On the final Friday of each month, students can pay to break the dress code. The dress code that is put into place by the USD 266 school district. The dress code students have to follow each day.

“It’s just something that gives students a little bit of freedom to just relax for a day,” Sailor said. “Our dress code is what’s adopted by the district and what’s supposed to be put into place throughout the whole district. It’s just an opportunity to relax for a day.”

The sudden loosening of the rules for a fee has left students in shock and confused as to why it is abruptly being overlooked to fund clubs. 

“I can see what they are trying to do but I feel like they could have had a better approach,” freshmen Brylee Beauchamp said. “It’s good to raise money for clubs and teacher appreciation, but there are other ways to do that besides making us pay to break the dress code. Everyone already wears crop tops and we don’t have to pay. They obviously made the rules for a reason, so what is the point of paying to break the rules.”

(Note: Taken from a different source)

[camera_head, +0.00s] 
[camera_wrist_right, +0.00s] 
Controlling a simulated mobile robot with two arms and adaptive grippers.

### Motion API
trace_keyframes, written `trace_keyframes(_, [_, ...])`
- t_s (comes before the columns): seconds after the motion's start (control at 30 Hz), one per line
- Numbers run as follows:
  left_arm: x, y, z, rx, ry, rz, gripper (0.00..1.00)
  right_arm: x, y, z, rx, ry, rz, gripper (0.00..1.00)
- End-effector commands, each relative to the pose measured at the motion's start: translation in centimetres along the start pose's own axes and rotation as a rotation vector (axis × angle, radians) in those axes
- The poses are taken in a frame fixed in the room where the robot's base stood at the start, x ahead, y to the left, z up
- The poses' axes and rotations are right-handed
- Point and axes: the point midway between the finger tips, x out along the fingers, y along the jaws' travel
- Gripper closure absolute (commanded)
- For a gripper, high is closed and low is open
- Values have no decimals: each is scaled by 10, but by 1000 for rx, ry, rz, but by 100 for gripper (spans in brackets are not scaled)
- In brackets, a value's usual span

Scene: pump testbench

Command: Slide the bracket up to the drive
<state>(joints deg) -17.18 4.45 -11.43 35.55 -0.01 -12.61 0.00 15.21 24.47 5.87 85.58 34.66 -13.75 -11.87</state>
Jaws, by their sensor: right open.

According to students, staff, administration, and teachers, the dress code was made for a reason and paying money to break it seems unorthodox.

“It is weird that we are making an exception for one day whenever the dress code, for whatever reason for the dress code to be made was the reason for the dress code,” Alora Durano, a Maize South senior, said. “For them to be like ‘well it’s okay for this one day as long as you pay money’ is very strange to me.”

With the skepticism and confusion about the fundraiser, students have to make a decision about whether or not to participate in it. 

Senior Paige Simmons feels strongly against the concept of paying to wear clothes, especially with dress code being stressed through this school year. 

“I’m not participating because I just feel like there’s a lot of better ways to go around it,” Paige Simmons said. “If we’re being completely honest, people wear midriffs. They show crop tops all the time. I just think that there were a lot of better ways to go around it and that dress code shouldn’t be enforced anyways, so I don’t want to participate in something that’s feeding into that.”

During EnCor, students at Maize South were shown a slideshow with information about the fundraiser and a few specifics about what exactly ‘dressing down’ means, including midriff (which has been emphasized in the dress code this year), explicitly stated in the presentation.

Showcasing sexism and subjectivism, dress codes at school leave students feeling outcast, singled out, and confused about what exactly they are allowed to wear and what is considered ‘distracting’. Deciding to discard the dress code for one day a month, however leaves students wondering why the dress code is still enforced every day if it can be thrown out as a fundraiser. (Graphic by Nathan Wituk)

“I feel it is weird and wrong for me to have to pay to show off a part of my body that is a part of everyone’s body,” Alora Durano said.

Despite all the negativity surrounding the ‘final Friday’ fundraiser, Sailor expresses that she feels allowing students to ‘dress down’ for a day allows them a sense of freedom they do not normally receive. 

“It’s just an opportunity to do something different,” Sailor said. “I don’t necessarily think it’s a matter of being okay and not okay, it’s just an opportunity to do something different and give kids an opportunity to do something different.”

Despite the efforts, such as this fundraiser, that have been put into showing students more opportunities for independence in school, students are left wondering how this ‘final Friday’ story is an acceptable way to raise money. 

“I think it can be seen as an issue by the way they worded it,” Junior Maddy Rhoads said. “If you want to pay to wear a hat then that’s fine, but ‘dressing down’ is a horrible way of putting on this fundraiser. There are hardly any limitations other than pants and shirts and no swimwear. This could have been presented better and a really fun fundraiser.”